An article relating to this blog post on Finextra:
Failed payments costing Europe's banks EUR21bn a year - Misys
Despite the introduction of the single euro payments area this year, failed cross border transactions are costing European banks EUR21 billion a year, according to Misys.
See article
If the Misys data are correct we are sitting atop a volcano that is just about to blow! Firstly forty one percent of failed cross-border transactions is appalling! This means that almost every second cross-border transaction is not passing muster. This also
raises two very clear and critical issues - transparency and operational risk.
On the transparency side my question is; "Is this failure rate deliberate on the part of the banks?" I assume that the EUR36 a time "cost" is not a real cost but what banks are charging for making the repair. I have enough experience in activity based costing
in bank transaction processing to know that this number is certainly well padded. So, being the cynic that I am, it would make sense for a lot of banks to grow their revenues from these failures, however insignificant some of the faults might be. Also, once
a payment has failed, how keen are banks on educating their customers to see that the failure does not recur?

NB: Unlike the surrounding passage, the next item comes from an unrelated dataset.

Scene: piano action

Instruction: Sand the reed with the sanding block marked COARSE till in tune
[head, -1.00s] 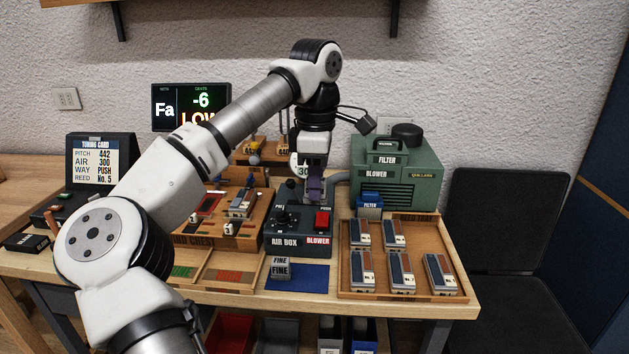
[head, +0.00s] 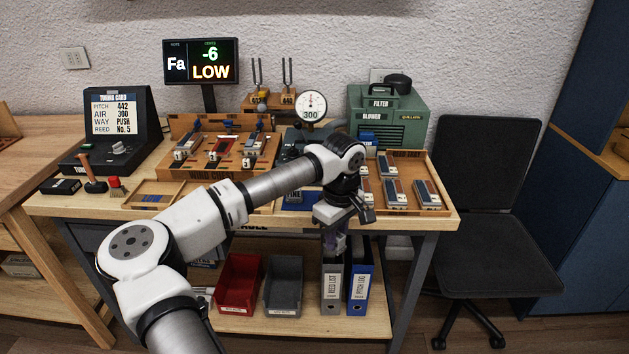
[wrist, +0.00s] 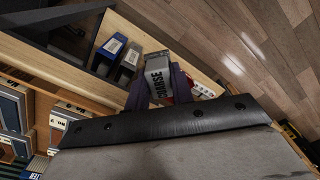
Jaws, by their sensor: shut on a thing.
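My gripper (wrist: 160,92) is shut on a grey block marked COARSE (wrist: 158,72) in the wrist view. In the head view my gripper (head: 333,240) hangs past the table's front edge, above the lower shelf; the block cannot be made out there. Several reed pieces stand on the wind chest (head: 200,174), one on a red plate (head: 222,150); the gripper is well apart from them. The tuner display (head: 201,61) reads Fa, -6, LOW. The tuning card (head: 114,111) reads pitch 442, air 300, way PUSH, reed No. 5. The gauge (head: 311,106) shows 300.
A block marked FINE (head: 293,194) sits behind my arm, mostly hidden. A wooden tray (head: 448,206) of several reed pieces is at the right. Below are a red bin (head: 238,284), a grey bin (head: 284,287) and binders (head: 360,276). A black chair (head: 490,190) stands right.

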On the operational risk side the comment that these cross-border payment failures are "... caused by a number of factors including weak payment initiation controls, poor process monitoring and problems during clearing and settlement" has sent me to "Red-Alert".
If this is true, and if this affects almost half of all European cross-border payments then we are sitting on an operational risk disaster of huge magnitude just waiting to happen.
Please someone .... tell me that I am dreaming.